Have $3000? Here are 3 ways to spend it on your business
If you're ready to invest in your real estate business this year, a few thousand dollars can make a significant impact.
Before spending any money, agents should take stock of their business to determine what's going well, where they have gaps, and where they want to be.
Real estate is a people business, so investing directly in clients is a good place to start.
Technology upgrades, even small ones, can improve efficiency and give agents an edge.
The frenetic pace of last year's housing market has slowed, giving agents the time to review, reboot and reimagine their businesses. Which led us to wonder: If an agent has $3,000 to invest in their business right now, how should they spend it?
We posed this question to a few industry veterans. They all agreed the specifics would vary depending upon an agent's experience, location, existing book of business, market niche, and brokerage support — but the same three general suggestions kept popping up.
If you're ready to invest in your real estate business, determine what's going well, what could be improved, and where you want to be in six months, a year, five years — and then consider putting some money toward one or more of these areas:
1. Prospecting for new leads
Buying leads is expensive, and $3,000 won't get you many. But if you're at a point in your career where leads are what you need, targeted geo-farming may be a good investment.

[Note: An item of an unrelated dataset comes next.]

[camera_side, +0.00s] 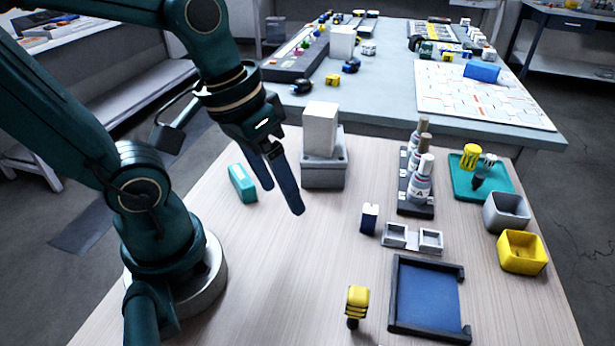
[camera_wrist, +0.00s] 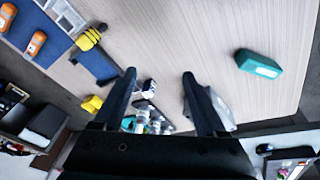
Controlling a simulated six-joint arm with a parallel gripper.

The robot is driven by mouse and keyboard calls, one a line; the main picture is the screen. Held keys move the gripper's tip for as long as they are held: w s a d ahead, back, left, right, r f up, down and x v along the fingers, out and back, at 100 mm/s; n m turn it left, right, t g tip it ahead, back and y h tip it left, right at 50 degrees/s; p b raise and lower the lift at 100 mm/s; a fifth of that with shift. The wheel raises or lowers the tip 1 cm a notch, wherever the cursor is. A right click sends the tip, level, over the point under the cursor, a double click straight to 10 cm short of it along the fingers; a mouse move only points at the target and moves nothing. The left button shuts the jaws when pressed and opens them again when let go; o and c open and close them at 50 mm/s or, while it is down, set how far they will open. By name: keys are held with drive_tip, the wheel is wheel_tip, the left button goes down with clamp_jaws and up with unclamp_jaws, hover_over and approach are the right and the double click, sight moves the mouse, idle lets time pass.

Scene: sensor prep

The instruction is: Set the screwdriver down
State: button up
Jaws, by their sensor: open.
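My gripper (camera_side: 283,200) is open in the side view, its fingers pointing down in the air above the wooden table, left of a white block on a grey base. In the wrist view, the gap between its fingertips (camera_wrist: 159,74) is empty. A stubby yellow-and-black object (camera_side: 357,305) stands on the table at the front, left of the blue tray, well apart from my gripper; it also shows in the wrist view (camera_wrist: 88,40). It may be the screwdriver, but I cannot tell for sure. Another yellow-handled item (camera_side: 470,155) stands on the teal tray (camera_side: 500,185).
The white block (camera_side: 320,128) on its grey base (camera_side: 323,174) is close beside my gripper. A teal box (camera_side: 242,183) lies to its left. White bottles (camera_side: 421,180), grey (camera_side: 507,211) and yellow bins (camera_side: 522,252) and the blue tray (camera_side: 428,293) stand right.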

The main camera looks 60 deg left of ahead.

"With this kind of budget, buying leads in a ZIP code or certain part of town isn't feasible," says Chris Speicher, co-founder of the Speicher Group, a team with agents across the Mid-Atlantic and Hawaii. "Instead of neighborhoods, I'd suggest looking at people who've been in a specific neighborhood for seven years. And then look at the corner lots from those results because those listings will get more traffic."

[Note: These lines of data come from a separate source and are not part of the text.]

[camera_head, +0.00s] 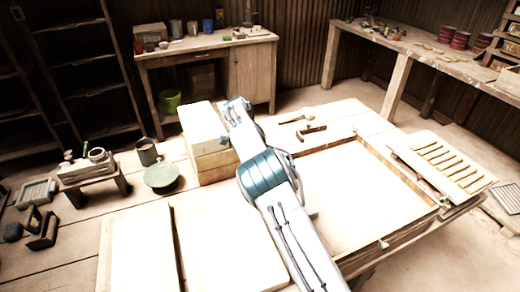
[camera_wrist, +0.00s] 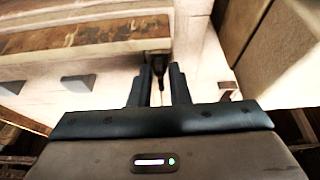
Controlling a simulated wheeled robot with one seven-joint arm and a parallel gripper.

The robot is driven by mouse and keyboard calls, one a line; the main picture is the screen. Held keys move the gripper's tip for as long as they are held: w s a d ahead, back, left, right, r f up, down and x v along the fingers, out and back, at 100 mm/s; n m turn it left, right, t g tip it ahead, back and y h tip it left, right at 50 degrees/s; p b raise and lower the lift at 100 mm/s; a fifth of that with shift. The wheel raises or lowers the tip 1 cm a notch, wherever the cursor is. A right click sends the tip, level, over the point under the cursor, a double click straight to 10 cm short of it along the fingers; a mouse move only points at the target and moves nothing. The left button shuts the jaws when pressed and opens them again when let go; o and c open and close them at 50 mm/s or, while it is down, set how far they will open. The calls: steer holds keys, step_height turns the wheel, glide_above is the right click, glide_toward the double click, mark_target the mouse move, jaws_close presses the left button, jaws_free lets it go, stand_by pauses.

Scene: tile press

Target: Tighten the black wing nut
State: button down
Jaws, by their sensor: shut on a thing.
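In the wrist view my gripper (camera_wrist: 158,78) reaches forward with its two dark fingers on either side of a small dark piece, the black wing nut (camera_wrist: 157,62). It is shut on the wing nut, whose shape is mostly hidden between the fingertips. The nut sits by the end of a worn wooden beam (camera_wrist: 85,38). In the head view my arm crosses the worktable and its far end is beside a pale stacked wooden block (camera_head: 203,140). My gripper and the wing nut cannot be made out there.
A large wooden frame (camera_head: 400,172) lies right of my arm, with a slatted rack (camera_head: 442,160) beyond it. A hammer (camera_head: 311,131) lies behind the frame. A green bowl (camera_head: 161,176) and a grey mug (camera_head: 147,151) stand left of the block. Pale boards (camera_head: 138,240) lie in front.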

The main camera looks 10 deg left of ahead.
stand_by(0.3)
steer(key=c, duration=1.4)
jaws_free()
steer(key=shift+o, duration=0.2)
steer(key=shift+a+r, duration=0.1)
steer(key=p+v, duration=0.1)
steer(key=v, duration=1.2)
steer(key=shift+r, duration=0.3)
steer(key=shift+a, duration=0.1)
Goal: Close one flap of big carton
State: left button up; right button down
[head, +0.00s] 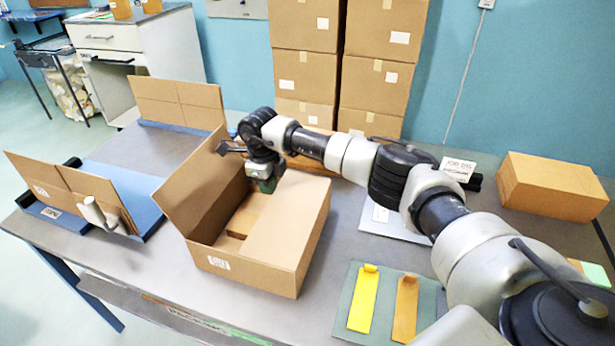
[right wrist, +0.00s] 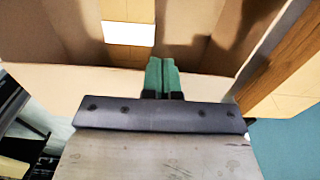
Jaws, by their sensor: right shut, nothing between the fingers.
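The big carton (head: 268,284) stands open-topped on the grey table in the head view, with a label on its front wall. Its left flap (head: 190,185) stands up, tilted outward. A panel on its right side (head: 290,215) appears to lie folded over part of the opening. Brown contents show inside through the gap. My right gripper (head: 267,185) points down at the far part of the opening; its green fingertips are together and empty. They also show in the right wrist view (right wrist: 162,76), in front of cardboard; contact is unclear. My left gripper is out of view.
Stacked cartons (head: 305,75) stand behind the table. A closed box (head: 552,187) lies at right. A green mat (head: 345,325) with yellow and orange strips lies in front.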

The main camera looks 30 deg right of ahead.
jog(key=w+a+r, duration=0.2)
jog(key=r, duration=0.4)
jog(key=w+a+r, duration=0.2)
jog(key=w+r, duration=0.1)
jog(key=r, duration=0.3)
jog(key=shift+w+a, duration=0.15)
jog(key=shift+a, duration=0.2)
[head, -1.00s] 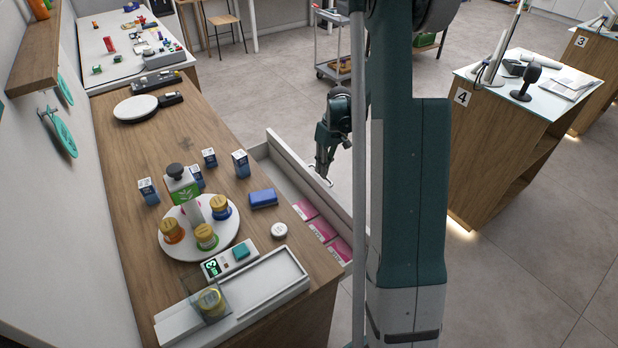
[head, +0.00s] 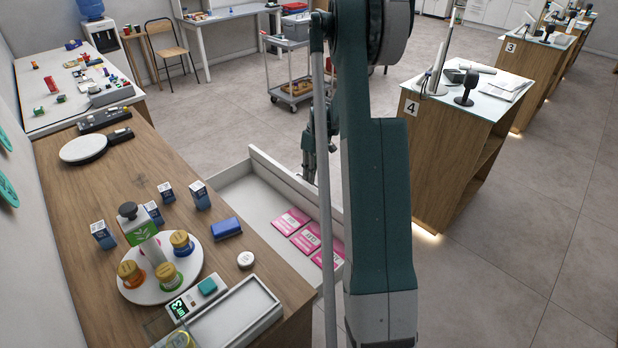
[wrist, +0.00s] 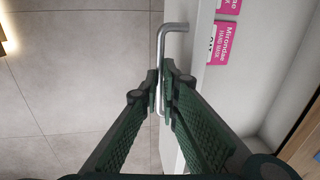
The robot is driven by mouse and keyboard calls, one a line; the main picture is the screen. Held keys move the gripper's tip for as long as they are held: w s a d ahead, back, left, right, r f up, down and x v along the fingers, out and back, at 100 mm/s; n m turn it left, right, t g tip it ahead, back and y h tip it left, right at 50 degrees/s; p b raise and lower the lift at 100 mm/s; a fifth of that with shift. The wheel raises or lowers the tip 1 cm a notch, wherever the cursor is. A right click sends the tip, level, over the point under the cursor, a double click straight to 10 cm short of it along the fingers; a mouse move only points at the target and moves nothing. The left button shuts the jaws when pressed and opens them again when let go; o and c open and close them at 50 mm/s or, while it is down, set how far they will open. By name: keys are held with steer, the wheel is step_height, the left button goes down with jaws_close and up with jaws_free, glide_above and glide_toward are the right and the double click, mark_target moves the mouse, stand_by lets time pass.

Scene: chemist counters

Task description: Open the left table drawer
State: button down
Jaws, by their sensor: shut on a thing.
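The white left table drawer (head: 262,157) stands pulled out from the right side of the wooden table (head: 133,165) in the head view. Several pink packets (head: 291,222) lie inside it. In the wrist view, the drawer's metal bar handle (wrist: 161,45) runs between my fingers, beside the white drawer front (wrist: 188,50). My gripper (wrist: 163,88) is shut on this handle. In the head view my gripper (head: 309,172) is at the outer side of the drawer front, partly hidden by my arm.
A round white stand (head: 190,285) with jars, several small boxes and a blue case (head: 226,228) are on the table. Counter 4 (head: 440,160) stands to the right. A grey cart (head: 290,75) is behind. Bare floor lies between.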

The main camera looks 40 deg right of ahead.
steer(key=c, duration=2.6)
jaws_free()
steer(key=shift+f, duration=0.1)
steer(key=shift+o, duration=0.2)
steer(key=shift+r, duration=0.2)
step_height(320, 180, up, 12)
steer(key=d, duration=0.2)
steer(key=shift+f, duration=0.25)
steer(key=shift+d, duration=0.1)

Targeted farming may be a way to raise awareness of your brand, gain listings and ultimately earn referrals.
2. Nurturing relationships with clients
If you've got a great book of clients who repeatedly send business your way, you might be wise to spend some cash thanking them, says Mike Pallin, president of The Floyd Wickman Team, a real estate training and coaching company based in Naples, Florida.
"You might choose your best 200 repeat and referral sources, and show them your appreciation," says Pallin. He knows agents who've held barbecues or bowling parties for large client groups. Others, he says, have had success sending clients a note urging them to stop by the office to pick up a holiday pie. "It's all about connecting with your clients face to face," he says.
"Everything stems from conversation, so setting up a scenario in which conversation can occur is ideal."
If a large-scale event isn't your style, you might spend the money on your best 30 to 40 clients. Take them to dinner or a ballgame. Pallin also likes the idea of hand-delivering gifts to what he calls "platinum level" clients. One of his favorite gift ideas? A nice, engraved utility knife. "A high-quality gift that your client can regularly use — and be reminded of your agency every time they do — can be a very good investment," he says.
3. Upgrading your tech
Exit Realty President Tami Bonnell says she'd encourage agents to spend a good chunk of the $3,000 on a 5G phone. "That would give them more bandwidth for connectivity and the ability to stream large amounts of information without Wi-Fi," she said, noting the phone could be used to create real-time tours or video clips to be sent to clients. A lighting kit would be another great investment, she says. "Professional-looking videos and photos can make a real difference," she said.
Other good technology investments may include a good client relationship management (CRM) tool, data management systems, social media marketing tools or a remote online notary service.